I crept into the room and a man was just standing there looking at the bed where my 4-month-old baby girl was peacefully sleeping. He had his back to me and must’ve been about 6”1’, well built with grey hair – and this stranger was standing in-between me and MY child.
It was a small room with wardrobes blocking either side of him with no option to get around. All I wanted to do was to hurt this man and get to my child.

There was too much risk to just attack – what if he fell forwards onto my baby? What if he had a knife or worse? I can’t see. If I took him via a rear choke and fell back, a bigger guy would be on top of me in an area with no space. I wasn’t consciously thinking these things but I’d hope my brain and instinct did all these calculations and concluded that we just needed to get this intruder away from my child.
Guard up, stance ready I firmly but quietly said, “What – the hell – are you doing?”
The man spun round, startled putting his hands up and responded, “I’m the owner, I’m the owner”
I wasn’t really paying attention to what he said – I was just waiting for that one signal, that one aggressive piece of body language that would force me to launch into him.
“GET – OUT” I said. He gestured that he understood and I started to back out, still facing him and very much still with my guard up.

As I led him into the lounge, my wife darted into the bedroom to see to our baby (who was still sound asleep).
I argued with the man in the lounge for about half an hour, hands were still up, rear heel was still up – ready, albeit in just my boxers.

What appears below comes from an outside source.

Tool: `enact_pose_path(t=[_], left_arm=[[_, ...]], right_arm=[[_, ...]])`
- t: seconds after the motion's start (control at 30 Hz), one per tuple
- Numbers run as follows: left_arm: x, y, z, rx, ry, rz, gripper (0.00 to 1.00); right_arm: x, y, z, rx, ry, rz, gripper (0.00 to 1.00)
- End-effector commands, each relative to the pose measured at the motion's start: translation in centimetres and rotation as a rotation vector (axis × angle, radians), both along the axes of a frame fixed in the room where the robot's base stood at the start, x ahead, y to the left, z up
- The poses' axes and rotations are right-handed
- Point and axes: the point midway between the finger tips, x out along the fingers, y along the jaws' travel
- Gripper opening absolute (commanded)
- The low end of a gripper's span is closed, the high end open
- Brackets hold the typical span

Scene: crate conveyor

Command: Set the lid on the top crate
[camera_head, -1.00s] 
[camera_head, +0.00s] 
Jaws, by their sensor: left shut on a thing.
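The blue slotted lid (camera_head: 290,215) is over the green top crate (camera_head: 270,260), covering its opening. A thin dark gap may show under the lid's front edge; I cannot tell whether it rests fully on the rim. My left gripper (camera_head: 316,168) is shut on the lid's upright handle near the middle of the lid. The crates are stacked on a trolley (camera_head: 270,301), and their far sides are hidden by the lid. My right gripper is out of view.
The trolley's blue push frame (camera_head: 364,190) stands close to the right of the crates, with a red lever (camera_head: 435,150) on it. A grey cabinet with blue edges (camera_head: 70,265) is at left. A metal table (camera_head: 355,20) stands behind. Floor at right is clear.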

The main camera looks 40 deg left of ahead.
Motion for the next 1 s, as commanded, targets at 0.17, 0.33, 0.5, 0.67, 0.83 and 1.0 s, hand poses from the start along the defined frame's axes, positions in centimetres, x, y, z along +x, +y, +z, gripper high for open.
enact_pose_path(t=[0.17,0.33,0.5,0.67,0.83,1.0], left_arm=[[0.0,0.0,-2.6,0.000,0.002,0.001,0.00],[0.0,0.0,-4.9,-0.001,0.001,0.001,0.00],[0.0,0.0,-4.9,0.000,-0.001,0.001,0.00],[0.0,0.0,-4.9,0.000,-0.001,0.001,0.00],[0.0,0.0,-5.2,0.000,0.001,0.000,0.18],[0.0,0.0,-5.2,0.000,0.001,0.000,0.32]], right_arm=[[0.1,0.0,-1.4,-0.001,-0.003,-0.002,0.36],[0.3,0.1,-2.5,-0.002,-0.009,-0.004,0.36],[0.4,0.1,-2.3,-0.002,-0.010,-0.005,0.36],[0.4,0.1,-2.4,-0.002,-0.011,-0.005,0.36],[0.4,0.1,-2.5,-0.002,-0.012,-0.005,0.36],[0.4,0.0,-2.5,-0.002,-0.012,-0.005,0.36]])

He managed to prove that he was in fact the owner and just came back to pick up his tennis gear. At 2am!!! These bloody laid-back Dutch!
Transpires that in the small print of my booking, unbeknownst to us, it said that the owner does occasionally come back, and we shouldn’t have had access to that spare room despite the Airbnb host unlocking it and showing it to us.

A lot of what Guru Bob teaches through 4D Combat is deciding when to fight (attack or crash), when to fence / cover (essentially parry / block) or when not to engage if the fight is not on your terms. This situation was certainly not on my terms and my instincts told me not to engage, yet.

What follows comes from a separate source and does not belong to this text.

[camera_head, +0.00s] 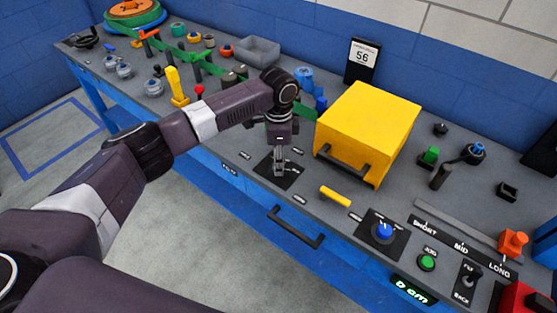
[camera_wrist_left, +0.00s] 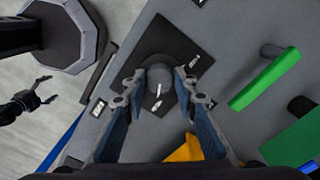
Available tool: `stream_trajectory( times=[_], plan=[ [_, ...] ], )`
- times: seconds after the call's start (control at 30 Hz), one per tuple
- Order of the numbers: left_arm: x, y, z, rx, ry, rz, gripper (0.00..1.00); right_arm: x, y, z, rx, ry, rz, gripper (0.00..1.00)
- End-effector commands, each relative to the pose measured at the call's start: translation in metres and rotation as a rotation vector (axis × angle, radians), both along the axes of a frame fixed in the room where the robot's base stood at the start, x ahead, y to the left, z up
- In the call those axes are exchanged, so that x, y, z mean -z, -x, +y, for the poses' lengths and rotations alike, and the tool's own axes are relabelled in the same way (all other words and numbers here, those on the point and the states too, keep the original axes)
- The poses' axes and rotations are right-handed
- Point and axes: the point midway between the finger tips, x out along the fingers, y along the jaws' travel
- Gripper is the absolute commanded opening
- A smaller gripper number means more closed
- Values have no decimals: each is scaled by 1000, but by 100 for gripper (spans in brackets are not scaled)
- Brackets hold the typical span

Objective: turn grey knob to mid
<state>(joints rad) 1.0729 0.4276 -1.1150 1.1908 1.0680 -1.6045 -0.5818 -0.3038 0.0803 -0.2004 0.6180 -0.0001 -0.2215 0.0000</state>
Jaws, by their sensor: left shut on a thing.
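The grey knob (camera_wrist_left: 158,77) is a round dark-grey cap with a white pointer line. It sits on a square black plate (camera_wrist_left: 172,42) with small pale labels around it. My left gripper (camera_wrist_left: 160,86) is shut on the knob, one finger on each side of it. In the head view the left gripper (camera_head: 279,172) points straight down at the black plate (camera_head: 264,167), and its fingers hide the knob there. The label words are too small to read. My right gripper (camera_wrist_left: 38,88) shows at the left edge of the wrist view, away from the panel, with its fingers apart.
A yellow box (camera_head: 368,122) with a dark handle stands right of the left gripper. A yellow bar (camera_head: 335,196) and a blue knob (camera_head: 384,231) lie to the front right. A green bar (camera_wrist_left: 265,79) is beside the plate. A drawer handle (camera_head: 294,228) is on the front.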

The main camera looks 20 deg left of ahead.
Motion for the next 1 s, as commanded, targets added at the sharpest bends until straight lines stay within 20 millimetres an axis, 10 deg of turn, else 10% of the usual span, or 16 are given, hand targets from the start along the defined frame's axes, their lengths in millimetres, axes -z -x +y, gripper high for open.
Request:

People talk about martial arts saving their lives – this usually relates to a physical altercation. This was the exact opposite. Is this instance, the confidence I’d gained from martial arts and subsequently in my own ability allowed me to stay calm and highly focused in the face of chaos, and NOT follow my overwhelming urge to lay into this guy – this definitely saved my life. I just wanted him out of that room and not in-between my baby and me. Had I ripped into him, I could well be serving a heavy jail sentence for smashing a man up in his own home where the small print of my rental agreement allowed him to be there.

Some people say I’m lucky, but when you train with one of the best in the world it’s amazing how much luckier you become.

Train hard, train safe and don’t forget your most powerful weapon – your brain.